Selasa, 27 November 2012

Para Politisi, Mulutmu Harimaumu !

Cuma badut yang membuat manusia 
terbang ke awan, bukannya politikus tukang berkelahi
--Charlie Chaplin, komedian Inggris (1889-1977)

SUTAN Bhatoegana kena batunya. Ucapannya menuai protes keras. Yang memprotes bukan sembarang orang, melainkan keluarga besar dan pendukung Gus Dur (KH Aburrahman Wahid) serta tokoh dan massa NU (Nahdatul Ulama). Gerakan Pemuda Anshor bahkan sempat menggelar demo. Gara-garanya: petinggi Partai Demokrat itu mengatakan Gus Dur lengser dari kursi Kepresidenan lantaran terlibat kasus korupsi Buloggate dan Bruneigate. Sutan mengatakan itu dalam sebuah diskusi politik di Jakarta. Ia mengaku terprovokasi oleh pernyataan Adhie Massardi, mantan jubir Gus Dur, yang juga tampil sebagai pembicara di forum itu.
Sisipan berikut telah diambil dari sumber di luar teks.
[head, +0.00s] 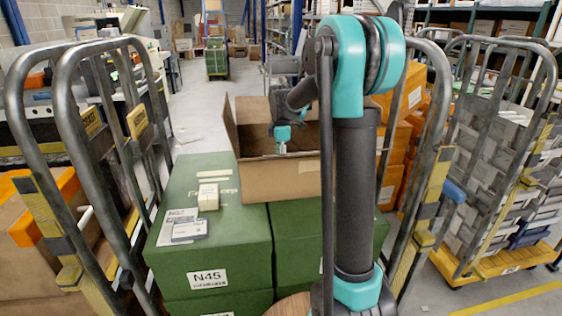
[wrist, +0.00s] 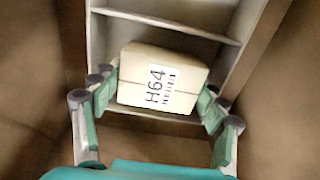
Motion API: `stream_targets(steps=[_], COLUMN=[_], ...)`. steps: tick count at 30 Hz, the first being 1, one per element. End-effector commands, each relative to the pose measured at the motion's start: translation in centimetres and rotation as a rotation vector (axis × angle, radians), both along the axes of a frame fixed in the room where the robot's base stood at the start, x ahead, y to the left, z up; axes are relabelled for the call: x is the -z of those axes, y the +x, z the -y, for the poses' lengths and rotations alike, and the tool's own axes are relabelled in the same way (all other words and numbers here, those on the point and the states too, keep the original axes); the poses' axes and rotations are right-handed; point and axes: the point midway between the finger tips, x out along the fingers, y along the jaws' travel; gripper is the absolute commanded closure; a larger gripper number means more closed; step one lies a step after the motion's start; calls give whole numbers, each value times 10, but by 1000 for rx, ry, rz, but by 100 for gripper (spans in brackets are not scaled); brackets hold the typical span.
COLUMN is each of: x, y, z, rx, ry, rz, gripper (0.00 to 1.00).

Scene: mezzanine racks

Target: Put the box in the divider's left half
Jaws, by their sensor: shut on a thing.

Sutan tentu tidak sedang keseleo lidah. Sebagai politisi, ia memang sering tampil di forum-forum diskusi. Juga talkshow dan ditayangkan langsung di televisi. Tapi sayang, ucapannya sering ceplas-ceplos dan sayang pula kadang terlalu emosional sehingga tak menampakkan kecerdasan. Ia suka ngotot dan merasa paling benar. Celakanya, presenter TV malah senang memancing-mancingnya, agar acaranya jadi heboh dan menarik perhatian pemirsa. 
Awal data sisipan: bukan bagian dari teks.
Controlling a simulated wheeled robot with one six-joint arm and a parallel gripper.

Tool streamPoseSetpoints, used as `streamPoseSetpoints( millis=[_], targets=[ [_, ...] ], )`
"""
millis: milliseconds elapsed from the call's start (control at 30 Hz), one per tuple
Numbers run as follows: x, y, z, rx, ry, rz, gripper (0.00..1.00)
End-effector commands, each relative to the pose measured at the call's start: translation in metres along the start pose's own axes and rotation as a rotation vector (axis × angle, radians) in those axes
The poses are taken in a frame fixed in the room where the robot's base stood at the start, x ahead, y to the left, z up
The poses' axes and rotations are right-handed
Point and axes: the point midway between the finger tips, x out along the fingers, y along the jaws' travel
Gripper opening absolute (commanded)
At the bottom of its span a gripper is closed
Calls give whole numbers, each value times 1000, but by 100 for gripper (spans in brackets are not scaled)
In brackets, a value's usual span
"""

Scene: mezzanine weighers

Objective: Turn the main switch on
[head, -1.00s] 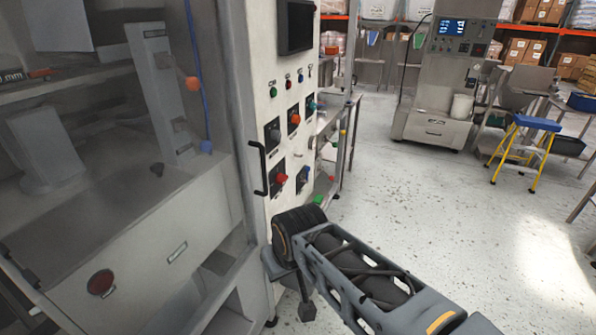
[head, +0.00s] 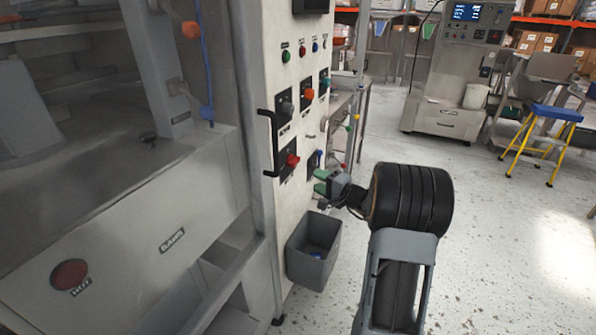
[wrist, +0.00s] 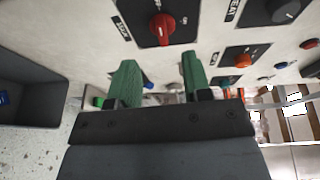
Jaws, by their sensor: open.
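The control panel (head: 262,90) is a pale cabinet face with several rotary knobs on black plates. A red knob (head: 292,160) sits low on it, and it also shows in the wrist view (wrist: 162,27). A blue-handled switch (head: 317,158) on a black plate is right of it. The labels are too small to read, so I cannot tell which is the main switch. My gripper (head: 322,181) is open in front of the panel's lower right, just below the blue switch. Its two green fingers show apart in the wrist view (wrist: 159,82), holding nothing, apart from the red knob.
A grey bin (head: 313,268) hangs on the panel below my gripper. A black handle (head: 270,150) stands out left of the knobs. Grey and orange knobs (head: 308,94) are above.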

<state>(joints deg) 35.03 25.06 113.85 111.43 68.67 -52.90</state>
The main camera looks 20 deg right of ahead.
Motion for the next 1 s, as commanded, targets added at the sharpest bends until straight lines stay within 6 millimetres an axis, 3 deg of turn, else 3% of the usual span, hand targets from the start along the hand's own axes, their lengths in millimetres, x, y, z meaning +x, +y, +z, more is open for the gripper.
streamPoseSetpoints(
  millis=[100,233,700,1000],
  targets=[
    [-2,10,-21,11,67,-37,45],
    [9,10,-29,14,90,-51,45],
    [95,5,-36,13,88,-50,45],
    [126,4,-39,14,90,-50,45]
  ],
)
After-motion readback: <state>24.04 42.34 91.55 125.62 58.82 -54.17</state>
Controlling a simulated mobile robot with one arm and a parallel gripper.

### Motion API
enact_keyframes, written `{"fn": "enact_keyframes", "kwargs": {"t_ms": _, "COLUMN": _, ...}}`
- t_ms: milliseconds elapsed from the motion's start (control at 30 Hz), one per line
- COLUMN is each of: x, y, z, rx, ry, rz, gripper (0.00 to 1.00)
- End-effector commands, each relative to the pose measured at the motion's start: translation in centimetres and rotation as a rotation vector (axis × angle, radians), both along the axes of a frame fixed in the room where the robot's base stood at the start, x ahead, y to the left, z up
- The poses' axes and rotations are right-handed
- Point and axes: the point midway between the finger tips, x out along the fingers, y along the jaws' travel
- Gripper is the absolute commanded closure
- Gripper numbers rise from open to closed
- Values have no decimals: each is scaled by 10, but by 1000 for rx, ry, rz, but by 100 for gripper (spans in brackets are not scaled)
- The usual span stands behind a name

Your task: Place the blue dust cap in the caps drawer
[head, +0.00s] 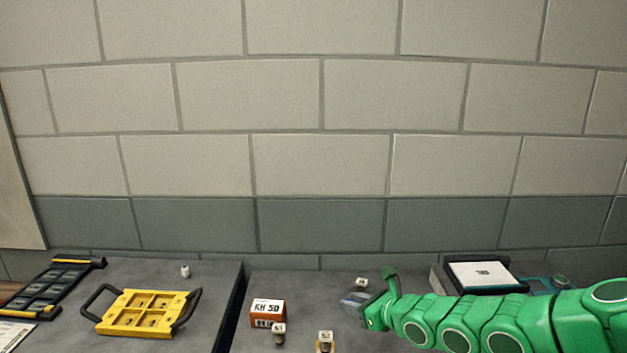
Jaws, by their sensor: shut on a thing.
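My green arm reaches in from the right, low over the grey worktop. My gripper (375,309) is at its left end and is shut on something. Its fingertips and what they hold are too small and hidden to make out. A small bluish, clear-looking item (353,299) shows just left of my gripper; I cannot tell whether it touches the gripper or what it is. I cannot pick out the blue dust cap for certain. No caps drawer can be recognised in this view.
A yellow handled plate (148,312) and a black rack (57,289) lie on the left worktop. An orange-white box (267,312) and small labelled items (325,340) stand left of my gripper. A black-and-white case (483,274) stands behind my arm. A dark gap (230,310) parts the worktops.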

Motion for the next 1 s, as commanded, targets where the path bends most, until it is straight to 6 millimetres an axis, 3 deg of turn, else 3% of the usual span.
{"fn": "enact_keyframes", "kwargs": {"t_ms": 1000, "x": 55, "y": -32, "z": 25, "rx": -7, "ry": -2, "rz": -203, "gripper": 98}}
Nah, ucapannya tentang Gus Dur itu, bisa jadi amat fatal. Dianggap melecehkan bahkan menghina Presiden ke-4 itu. Orang-orang Gus Dur marah besar. Tokoh-tokoh NU mengingatkan Partai Demokrat (PD) agar memberi sanksi terhadapnya, bahkan ada pula yang mendesak supaya Sutan dipecat dari partai yang dikomandani Presiden SBY itu. Ketum PD Anas Urbaningrum sudah berusaha meminta maaf kepada keluarga Gus Dur, tapi massa pendukung Sang Kiai itu tetap menolak. Mereka menuntut Sutan langsung yang meminta maaf, sebab ucapannya itu tidak terkait dengan partai, tapi tanggung jawab pribadi. ''Gus Dur kok dilawan,'' komentar seorang teman.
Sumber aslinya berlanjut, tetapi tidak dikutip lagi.